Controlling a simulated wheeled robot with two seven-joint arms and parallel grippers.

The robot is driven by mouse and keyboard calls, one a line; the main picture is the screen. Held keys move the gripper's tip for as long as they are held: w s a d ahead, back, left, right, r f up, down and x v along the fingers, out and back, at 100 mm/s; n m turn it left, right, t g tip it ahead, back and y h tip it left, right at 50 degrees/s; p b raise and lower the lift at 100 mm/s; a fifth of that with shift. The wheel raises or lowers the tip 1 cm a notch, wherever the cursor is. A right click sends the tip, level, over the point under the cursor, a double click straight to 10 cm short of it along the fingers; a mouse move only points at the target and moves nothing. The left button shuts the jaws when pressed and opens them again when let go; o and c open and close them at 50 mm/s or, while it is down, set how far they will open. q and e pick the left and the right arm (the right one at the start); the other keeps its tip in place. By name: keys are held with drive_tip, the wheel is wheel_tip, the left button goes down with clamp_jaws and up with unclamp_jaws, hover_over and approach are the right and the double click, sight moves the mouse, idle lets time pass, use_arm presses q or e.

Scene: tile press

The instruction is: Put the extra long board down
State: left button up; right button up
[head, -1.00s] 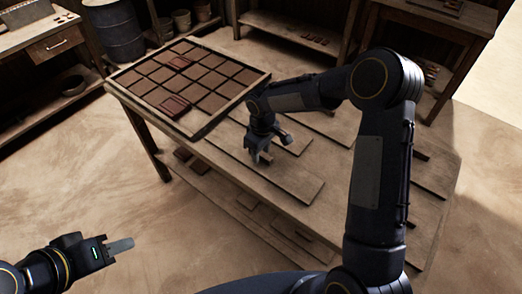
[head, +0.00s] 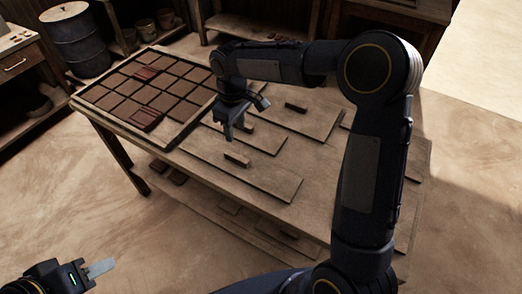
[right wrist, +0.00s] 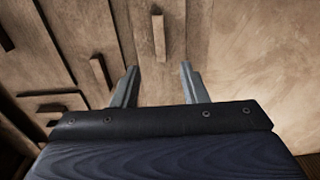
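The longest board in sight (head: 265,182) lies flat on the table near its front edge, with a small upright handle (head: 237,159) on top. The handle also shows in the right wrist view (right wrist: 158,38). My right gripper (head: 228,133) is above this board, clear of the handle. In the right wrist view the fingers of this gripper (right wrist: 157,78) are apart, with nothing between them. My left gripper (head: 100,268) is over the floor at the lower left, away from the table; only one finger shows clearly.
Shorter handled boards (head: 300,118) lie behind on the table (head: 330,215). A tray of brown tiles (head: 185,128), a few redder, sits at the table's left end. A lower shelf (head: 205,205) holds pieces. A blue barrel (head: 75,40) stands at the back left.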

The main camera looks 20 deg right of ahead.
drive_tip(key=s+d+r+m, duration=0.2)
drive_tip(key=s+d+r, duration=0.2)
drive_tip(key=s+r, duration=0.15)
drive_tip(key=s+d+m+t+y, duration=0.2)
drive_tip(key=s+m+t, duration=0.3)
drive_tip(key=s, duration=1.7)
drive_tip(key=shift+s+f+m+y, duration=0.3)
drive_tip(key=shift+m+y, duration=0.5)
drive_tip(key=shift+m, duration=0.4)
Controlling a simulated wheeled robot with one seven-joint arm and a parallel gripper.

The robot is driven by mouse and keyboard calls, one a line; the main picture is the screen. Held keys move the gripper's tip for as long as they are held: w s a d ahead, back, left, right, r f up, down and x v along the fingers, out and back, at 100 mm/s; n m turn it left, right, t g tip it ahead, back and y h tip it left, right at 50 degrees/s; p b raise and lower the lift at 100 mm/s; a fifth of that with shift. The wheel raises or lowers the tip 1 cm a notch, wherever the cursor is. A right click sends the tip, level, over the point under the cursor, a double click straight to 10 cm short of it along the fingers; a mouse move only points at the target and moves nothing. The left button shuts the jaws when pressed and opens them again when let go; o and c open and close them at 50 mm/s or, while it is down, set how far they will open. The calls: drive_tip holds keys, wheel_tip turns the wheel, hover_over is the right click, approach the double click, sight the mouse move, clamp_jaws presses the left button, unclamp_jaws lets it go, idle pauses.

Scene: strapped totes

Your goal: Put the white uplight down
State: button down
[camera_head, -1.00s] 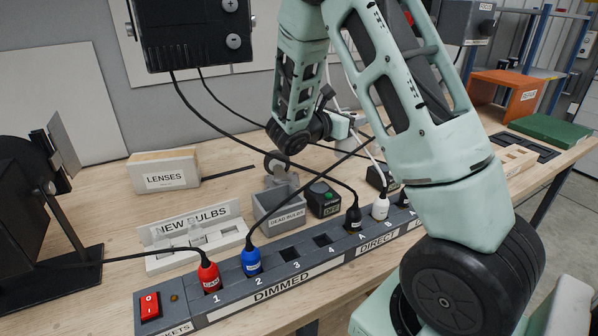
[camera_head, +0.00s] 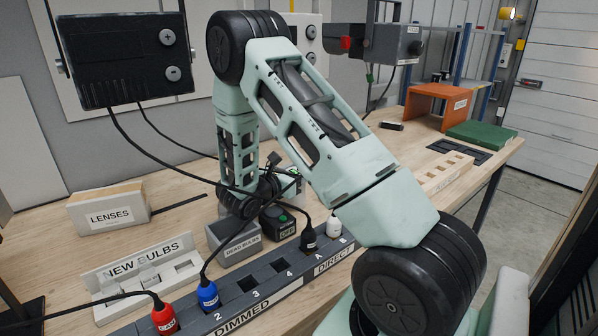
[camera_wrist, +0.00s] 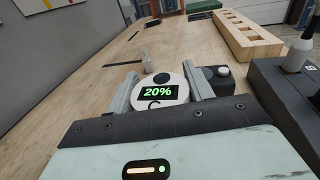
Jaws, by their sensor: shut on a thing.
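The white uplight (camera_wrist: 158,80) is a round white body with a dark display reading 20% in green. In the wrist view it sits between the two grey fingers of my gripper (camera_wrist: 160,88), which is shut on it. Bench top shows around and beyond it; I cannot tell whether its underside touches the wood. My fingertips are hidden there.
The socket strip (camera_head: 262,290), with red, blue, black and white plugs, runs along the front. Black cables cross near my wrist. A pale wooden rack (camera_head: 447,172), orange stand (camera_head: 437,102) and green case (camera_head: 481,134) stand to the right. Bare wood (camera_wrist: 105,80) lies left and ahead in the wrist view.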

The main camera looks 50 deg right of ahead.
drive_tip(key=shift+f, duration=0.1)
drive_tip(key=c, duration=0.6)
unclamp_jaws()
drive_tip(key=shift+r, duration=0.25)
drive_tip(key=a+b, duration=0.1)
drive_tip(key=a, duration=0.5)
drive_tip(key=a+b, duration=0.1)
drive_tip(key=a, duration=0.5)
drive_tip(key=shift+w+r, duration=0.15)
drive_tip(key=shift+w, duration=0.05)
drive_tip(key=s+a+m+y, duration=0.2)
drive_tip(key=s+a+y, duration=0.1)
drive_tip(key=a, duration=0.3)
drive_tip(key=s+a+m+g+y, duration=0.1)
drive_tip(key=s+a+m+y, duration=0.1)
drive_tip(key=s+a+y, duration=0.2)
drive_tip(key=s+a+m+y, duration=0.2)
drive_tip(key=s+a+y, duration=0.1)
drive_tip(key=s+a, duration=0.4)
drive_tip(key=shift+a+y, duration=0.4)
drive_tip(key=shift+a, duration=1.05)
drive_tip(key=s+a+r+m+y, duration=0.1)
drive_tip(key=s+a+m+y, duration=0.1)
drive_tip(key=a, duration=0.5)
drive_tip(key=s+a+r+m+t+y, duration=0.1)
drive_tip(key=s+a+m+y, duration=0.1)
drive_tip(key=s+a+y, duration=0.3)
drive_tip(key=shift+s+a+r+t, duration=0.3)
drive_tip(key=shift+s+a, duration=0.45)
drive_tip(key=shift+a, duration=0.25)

^^^^^^^^^^^^^^^^

## Challenge
Work through the records line by line and tally those with the word "parallel". Report only the total.

## Task output
2